We don’t wallow around in the Games this way in District 12. We grit our teeth and watch because we must and try to get back to business as soon as possible when they’re over…

If I had a criticism here, it would be that the ideas are subsumed by plot…but I cannot really call that a problem.
Given the premise, there is violence, though none of it gratuitous. Collins gracefully shows us the particulars of what Katniss witnesses and experiences through her thoughts and reactions. The violence is not sensationalized; it is not titillating or intended to be pleasurable in anyway. It is a fine balancing act, and Collins does a great job of writing about a horrifying subject without alienating this reader! I am not a fan, for example, of Brett Easton Ellis and don’t at all like graphically violent films. I found much of this story disturbing, yes, but I was not put off but the content. Nonetheless, I am not now giving it to my son to read.

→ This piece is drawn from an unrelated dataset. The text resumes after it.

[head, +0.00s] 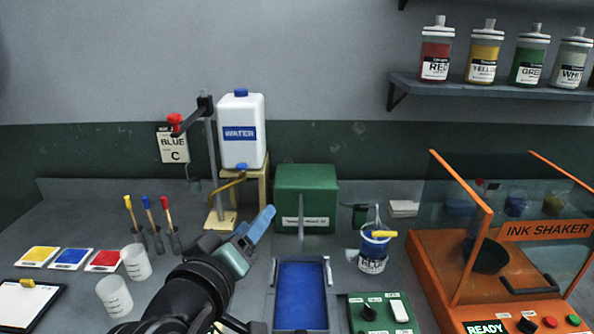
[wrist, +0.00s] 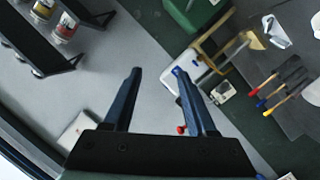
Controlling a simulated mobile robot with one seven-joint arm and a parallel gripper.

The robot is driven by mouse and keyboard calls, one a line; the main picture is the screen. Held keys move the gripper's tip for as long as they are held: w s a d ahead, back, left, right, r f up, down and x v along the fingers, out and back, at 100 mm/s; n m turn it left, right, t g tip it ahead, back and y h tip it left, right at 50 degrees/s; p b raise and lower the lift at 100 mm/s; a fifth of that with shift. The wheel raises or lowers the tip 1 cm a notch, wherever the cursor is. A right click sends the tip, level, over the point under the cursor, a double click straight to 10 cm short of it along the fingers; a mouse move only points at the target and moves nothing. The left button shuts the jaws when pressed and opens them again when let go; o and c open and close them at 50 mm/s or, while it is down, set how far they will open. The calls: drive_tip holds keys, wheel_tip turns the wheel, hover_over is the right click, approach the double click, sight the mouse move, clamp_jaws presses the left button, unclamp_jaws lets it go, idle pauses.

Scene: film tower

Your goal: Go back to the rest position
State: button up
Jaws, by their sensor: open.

Based on content alone I find this book inappropriate for children under thirteen or fourteen, and even at that age, you might consider waiting, depending on your particular child.*
There are nods here to dystopian novels of the past: 1984 and Brave New World come to mind, and I’m sure there are more. The Hunger Games isn’t derivative, though, and it doesn’t end here; Collins has two more novels in this series. I plan on seeing how the rest of the story plays out
Will this novel, clearly steeped in contemporary culture, be relevant in the future? Will The Hunger Games become a classic of dystopian fiction? Hard to say. Read it now.



*I may be in the minority, here, as it seems that even some teachers are recommending this book to fifth graders! I hold firm, though. I am opposed to exposing children to so much so soon, even though it seems to be the fashion. Childhood is fleeting; adulthood is long. I think innocence should be savored and preserved, brief as it is.